But yesterday, in parenting class, a mother just wouldn't accept that screaming at her infants (one is just a year old and the other is 27 months) is not the way to help them learn self-control. "I don't want my kids to grow up like I did," she said, passionately, "ignoring everything my mother said." I could not get her to see that yelling and losing one's temper (which is what she said her mother did) was not helpful in the long run. It might stop the immediate behavior, but would not help develop self-control. I didn't have the heart to point out what happened to her as a result of her mother's behavior. She wouldn't have listened if I had, or she would have refused to come back to parenting class. It's a dilemma I face all the time.

So, I use the tactic of praising the good things I hear. And continuing to plug along at discipline techniques, bonding/attachment behaviors, understanding child development, learning to listen to your own emotions. Sometimes I see small movement towards respect for children. Often, though, these parents had such terrible childhoods that I can't get through.

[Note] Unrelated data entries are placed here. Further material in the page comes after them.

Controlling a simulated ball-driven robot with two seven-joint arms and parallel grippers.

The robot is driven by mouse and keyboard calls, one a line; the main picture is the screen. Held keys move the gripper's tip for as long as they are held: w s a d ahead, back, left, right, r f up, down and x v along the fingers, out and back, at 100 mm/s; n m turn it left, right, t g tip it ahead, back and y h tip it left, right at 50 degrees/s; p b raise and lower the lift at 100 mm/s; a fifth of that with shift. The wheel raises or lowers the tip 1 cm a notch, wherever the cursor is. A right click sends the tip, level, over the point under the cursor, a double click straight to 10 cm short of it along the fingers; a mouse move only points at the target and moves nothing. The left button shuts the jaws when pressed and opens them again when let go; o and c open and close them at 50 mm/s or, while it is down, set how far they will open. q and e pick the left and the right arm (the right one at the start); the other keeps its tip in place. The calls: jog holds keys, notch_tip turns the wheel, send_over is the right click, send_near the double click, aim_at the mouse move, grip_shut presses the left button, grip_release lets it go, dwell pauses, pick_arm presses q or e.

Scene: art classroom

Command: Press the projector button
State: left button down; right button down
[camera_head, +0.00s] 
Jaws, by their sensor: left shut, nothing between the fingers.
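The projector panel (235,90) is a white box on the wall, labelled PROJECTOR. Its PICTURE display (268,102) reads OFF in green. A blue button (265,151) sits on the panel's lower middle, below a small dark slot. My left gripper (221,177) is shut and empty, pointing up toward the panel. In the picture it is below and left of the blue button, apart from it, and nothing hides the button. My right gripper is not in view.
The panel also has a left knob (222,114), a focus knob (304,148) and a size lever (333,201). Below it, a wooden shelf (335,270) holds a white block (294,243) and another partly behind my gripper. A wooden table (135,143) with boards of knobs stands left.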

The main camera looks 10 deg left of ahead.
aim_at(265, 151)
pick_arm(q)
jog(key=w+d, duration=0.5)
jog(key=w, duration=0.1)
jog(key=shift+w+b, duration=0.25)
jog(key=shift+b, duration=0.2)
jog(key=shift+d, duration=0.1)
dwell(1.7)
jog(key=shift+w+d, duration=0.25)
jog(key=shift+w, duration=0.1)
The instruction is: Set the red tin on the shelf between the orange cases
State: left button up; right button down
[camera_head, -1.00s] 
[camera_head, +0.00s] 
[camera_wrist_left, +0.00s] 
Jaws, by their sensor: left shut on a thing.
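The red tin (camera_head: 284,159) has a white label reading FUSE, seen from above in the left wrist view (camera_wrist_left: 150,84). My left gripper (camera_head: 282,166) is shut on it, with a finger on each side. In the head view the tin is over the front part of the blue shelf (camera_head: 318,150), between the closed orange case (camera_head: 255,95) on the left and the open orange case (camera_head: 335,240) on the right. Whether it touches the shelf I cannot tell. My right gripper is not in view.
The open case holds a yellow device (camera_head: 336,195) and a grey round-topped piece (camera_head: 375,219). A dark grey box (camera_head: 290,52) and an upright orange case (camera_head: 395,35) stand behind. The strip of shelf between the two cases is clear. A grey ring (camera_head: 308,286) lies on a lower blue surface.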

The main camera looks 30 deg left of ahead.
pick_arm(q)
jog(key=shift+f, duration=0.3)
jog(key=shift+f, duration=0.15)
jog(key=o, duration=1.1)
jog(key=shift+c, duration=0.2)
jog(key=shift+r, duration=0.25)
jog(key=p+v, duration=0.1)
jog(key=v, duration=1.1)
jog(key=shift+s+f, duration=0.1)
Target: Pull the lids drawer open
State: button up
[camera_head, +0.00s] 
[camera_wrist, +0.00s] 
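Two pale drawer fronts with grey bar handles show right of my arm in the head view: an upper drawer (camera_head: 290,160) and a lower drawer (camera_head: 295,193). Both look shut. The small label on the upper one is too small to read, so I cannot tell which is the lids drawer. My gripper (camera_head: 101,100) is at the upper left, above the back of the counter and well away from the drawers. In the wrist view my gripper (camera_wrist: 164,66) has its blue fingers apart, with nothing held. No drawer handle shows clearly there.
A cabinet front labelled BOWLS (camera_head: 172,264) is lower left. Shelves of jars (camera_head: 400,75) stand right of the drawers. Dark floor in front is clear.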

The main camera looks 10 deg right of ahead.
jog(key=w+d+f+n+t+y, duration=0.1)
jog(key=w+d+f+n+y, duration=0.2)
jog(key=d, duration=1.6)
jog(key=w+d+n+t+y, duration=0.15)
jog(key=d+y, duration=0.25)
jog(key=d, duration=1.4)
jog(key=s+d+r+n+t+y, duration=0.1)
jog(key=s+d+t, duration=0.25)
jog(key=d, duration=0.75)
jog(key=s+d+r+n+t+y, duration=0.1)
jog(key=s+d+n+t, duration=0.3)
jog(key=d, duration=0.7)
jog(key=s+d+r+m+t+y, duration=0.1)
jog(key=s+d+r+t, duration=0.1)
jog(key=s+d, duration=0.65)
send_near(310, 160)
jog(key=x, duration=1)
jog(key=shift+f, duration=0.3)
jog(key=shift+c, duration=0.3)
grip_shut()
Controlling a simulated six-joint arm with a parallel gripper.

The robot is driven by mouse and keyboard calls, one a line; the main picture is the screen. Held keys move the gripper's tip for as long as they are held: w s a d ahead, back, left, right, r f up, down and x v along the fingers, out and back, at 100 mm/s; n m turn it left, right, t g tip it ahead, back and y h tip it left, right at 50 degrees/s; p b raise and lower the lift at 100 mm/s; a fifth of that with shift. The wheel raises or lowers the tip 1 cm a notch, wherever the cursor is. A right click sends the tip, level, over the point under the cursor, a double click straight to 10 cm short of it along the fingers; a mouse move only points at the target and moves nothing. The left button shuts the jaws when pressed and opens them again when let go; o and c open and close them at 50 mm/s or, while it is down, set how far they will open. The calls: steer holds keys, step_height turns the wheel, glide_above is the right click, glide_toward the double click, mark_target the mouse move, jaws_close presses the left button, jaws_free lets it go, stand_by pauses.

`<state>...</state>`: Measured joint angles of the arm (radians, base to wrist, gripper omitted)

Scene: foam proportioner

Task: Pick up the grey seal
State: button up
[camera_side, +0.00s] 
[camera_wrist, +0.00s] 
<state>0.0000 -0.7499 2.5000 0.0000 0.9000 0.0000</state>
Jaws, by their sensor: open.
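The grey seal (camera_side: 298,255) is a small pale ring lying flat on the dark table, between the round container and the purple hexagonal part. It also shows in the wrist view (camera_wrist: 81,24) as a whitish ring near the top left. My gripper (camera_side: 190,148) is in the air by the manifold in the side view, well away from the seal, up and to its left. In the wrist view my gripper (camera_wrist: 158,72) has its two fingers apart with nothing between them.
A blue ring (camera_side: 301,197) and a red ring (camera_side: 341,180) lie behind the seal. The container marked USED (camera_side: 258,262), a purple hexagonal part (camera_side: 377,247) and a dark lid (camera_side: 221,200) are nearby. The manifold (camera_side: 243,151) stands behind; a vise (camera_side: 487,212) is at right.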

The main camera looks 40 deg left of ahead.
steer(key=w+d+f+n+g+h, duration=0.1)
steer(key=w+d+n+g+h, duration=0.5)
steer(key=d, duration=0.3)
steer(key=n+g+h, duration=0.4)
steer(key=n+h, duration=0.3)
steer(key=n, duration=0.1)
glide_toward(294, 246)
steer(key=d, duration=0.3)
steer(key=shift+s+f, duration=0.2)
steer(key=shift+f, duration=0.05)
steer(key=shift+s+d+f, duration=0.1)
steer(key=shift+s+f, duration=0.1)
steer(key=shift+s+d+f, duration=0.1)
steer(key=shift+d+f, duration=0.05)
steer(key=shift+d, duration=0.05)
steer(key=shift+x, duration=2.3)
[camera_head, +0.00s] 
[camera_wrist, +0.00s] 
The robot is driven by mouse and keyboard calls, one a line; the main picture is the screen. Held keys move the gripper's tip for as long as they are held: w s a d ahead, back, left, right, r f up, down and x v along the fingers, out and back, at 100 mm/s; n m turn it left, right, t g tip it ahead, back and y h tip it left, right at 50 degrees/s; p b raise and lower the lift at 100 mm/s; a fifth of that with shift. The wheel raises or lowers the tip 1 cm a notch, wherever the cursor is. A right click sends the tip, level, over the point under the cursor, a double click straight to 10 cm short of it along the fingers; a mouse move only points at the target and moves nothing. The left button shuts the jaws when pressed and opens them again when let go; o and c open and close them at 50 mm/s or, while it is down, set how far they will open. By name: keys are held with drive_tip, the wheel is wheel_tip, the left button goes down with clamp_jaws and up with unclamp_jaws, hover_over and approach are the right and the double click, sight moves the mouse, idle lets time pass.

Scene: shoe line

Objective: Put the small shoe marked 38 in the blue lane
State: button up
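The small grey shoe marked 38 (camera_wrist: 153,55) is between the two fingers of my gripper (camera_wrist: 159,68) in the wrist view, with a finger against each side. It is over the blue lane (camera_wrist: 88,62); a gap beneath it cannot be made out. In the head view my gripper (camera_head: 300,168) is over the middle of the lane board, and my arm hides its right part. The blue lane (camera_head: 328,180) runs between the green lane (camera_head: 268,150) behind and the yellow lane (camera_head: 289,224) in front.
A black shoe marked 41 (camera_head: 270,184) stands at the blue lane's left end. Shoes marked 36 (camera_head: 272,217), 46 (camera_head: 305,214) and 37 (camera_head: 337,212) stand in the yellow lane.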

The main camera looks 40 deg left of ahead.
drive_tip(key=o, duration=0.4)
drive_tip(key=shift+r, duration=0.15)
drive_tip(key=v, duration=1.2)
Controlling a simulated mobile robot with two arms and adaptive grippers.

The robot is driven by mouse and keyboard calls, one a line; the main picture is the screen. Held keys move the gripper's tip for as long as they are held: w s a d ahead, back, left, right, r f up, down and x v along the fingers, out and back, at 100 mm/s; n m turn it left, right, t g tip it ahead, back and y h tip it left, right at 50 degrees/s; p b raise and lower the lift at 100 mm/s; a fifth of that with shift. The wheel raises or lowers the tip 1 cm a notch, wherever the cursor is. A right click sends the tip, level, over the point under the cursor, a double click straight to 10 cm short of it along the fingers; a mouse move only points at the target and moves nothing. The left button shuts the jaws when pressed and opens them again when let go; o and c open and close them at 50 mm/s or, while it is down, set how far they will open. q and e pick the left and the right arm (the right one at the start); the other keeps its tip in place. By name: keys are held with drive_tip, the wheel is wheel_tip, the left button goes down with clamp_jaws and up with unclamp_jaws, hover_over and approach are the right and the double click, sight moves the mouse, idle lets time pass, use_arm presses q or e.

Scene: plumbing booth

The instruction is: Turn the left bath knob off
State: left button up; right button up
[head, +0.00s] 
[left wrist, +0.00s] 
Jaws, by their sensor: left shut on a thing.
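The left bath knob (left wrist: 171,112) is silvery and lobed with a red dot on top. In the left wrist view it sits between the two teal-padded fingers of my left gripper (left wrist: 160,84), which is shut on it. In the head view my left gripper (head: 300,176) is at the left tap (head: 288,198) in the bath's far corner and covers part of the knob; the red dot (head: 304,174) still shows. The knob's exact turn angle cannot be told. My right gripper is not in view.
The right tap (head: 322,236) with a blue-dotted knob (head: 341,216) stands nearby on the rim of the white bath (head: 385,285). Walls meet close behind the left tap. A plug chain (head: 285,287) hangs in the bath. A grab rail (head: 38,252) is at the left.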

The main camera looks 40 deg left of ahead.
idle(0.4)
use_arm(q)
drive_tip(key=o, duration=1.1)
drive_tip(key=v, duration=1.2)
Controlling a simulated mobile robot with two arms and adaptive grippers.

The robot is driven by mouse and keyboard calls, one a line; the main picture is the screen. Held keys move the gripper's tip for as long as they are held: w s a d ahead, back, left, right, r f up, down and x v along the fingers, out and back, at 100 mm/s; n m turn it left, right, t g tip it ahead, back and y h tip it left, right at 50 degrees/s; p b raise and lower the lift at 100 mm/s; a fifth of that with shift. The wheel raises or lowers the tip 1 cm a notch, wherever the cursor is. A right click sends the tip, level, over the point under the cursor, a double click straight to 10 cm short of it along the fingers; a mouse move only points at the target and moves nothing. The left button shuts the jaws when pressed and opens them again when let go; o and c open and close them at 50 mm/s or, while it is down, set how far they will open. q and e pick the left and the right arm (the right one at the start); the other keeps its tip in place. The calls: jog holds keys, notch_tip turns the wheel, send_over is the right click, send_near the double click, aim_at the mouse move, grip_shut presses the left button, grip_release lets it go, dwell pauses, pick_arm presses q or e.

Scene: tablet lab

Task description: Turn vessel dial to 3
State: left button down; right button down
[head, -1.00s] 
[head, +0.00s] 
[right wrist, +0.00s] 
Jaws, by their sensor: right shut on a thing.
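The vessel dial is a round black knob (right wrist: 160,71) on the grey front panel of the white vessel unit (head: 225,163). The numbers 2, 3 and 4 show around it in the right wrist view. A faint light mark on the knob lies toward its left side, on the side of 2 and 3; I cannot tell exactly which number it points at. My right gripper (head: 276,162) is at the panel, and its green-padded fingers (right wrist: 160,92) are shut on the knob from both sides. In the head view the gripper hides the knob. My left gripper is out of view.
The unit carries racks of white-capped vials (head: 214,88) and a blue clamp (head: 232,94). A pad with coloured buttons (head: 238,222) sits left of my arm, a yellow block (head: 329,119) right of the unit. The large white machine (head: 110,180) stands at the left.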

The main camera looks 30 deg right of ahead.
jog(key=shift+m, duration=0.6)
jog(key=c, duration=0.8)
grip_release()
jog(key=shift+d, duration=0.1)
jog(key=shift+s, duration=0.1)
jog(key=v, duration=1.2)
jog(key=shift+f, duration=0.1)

I have the usual regrets that I didn't have more parenting skills when my children were little. Half the time I parented in direct opposition to how my mother treated me, and the other half of the time I imitated her. I have only one positive point in my favor: I truly ENJOYED my children. I thought they were wonderful, and funny, and lovable, and they made me happy every day. I struggled a lot with depression, but never, never lost sight of the joy those children brought me.